Maybe it’s a bug, but even a delegate with a bound function being marked as callineditor still show up in the script guard as not containing that meta. So my solution was disabling the script guard momentarily to let the delegate fire.

Right, sorry, I was thinking about delegates but writing about functions. Delegates use UDELEGATE macro specifier is what I meant to say as you didn’t mention which specifier you tried.

Though it’s hard to imagine that would help as from what it looks like in the source, it checks for metadata key only on the bound function. Unless the compiler relies on both the Delegate and the bound function to use CallInEditor meta and just throws it out otherwise, but that would just be weird.

Just as i posted that i had a look at GetBoolMetaData, actually it seems like it would expect CallInEditor to be part of metadata specifier. So possibly you need to use this in UFUNCTION

meta = (CallInEditor = “true”)

I looked into this also - what ends up happening is AActor::Process ← cant remember the exact name. Looks for this meta on the Delegate. If I have this open in VS I can see the UFunction* is in fact the delegate -and it’s asking to see if the delegate has that meta, which for some reason is always false even when the delegate is marked as such.

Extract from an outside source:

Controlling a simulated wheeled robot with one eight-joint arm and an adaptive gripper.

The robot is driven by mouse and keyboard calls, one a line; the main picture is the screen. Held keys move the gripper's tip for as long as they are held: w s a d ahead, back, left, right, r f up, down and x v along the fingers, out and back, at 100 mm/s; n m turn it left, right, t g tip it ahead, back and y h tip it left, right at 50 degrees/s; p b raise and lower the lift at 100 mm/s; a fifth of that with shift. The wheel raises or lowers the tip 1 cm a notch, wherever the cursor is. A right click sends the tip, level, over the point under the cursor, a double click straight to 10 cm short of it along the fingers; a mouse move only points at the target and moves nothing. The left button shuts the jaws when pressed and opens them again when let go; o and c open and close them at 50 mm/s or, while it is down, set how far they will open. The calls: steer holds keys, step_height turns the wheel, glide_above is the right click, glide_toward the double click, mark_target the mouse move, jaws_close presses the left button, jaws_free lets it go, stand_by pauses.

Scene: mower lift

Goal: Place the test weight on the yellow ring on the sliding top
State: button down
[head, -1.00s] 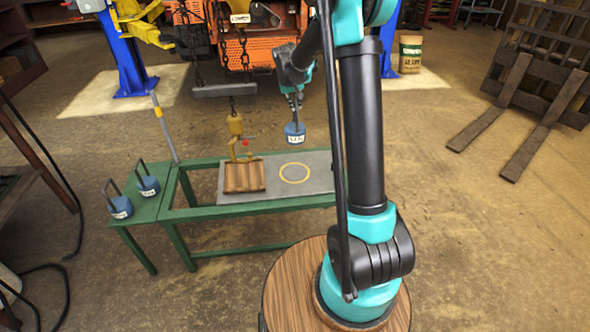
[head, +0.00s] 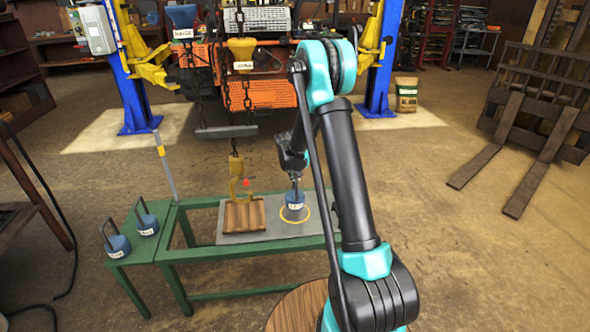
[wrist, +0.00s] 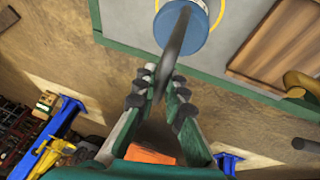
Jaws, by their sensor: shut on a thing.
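The test weight (head: 295,200) is a blue cylinder with a pale label and a dark upright handle. My gripper (head: 295,178) is shut on that handle; the fingers (wrist: 164,85) show around it in the wrist view. The weight appears upright, over the far part of the yellow ring (head: 309,214), on the grey sliding top (head: 262,235). In the wrist view the weight's blue body (wrist: 181,27) covers much of the ring (wrist: 220,17). I cannot tell whether its base touches the top or hangs just above it.
Two more blue weights (head: 117,246) (head: 147,225) stand on the green bench's left end (head: 140,250). An orange mower (head: 270,92) is behind.

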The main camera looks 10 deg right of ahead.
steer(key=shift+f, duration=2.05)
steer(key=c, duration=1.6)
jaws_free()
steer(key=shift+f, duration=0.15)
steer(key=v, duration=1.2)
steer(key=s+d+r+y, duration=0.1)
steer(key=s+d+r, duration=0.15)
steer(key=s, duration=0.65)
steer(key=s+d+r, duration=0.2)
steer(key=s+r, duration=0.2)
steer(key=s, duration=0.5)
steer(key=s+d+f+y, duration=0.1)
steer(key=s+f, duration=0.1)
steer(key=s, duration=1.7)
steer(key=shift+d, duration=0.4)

Basically what I’m saying is that function in AActor sees delegates and UFUNCTION marked functions as all being UFunction* at the end of the day.

Maybe it’s possible to not use the delegate macro and directly declare them to add the meta? I’m unsure.

I get what you mean now. Just looking at the source I’m not seeing anything obvious, unfortunately. If it doesn’t show up amongst the metadata keys might be worthwhile to debug the compiler and see why this metadata is being stripped. Good luck!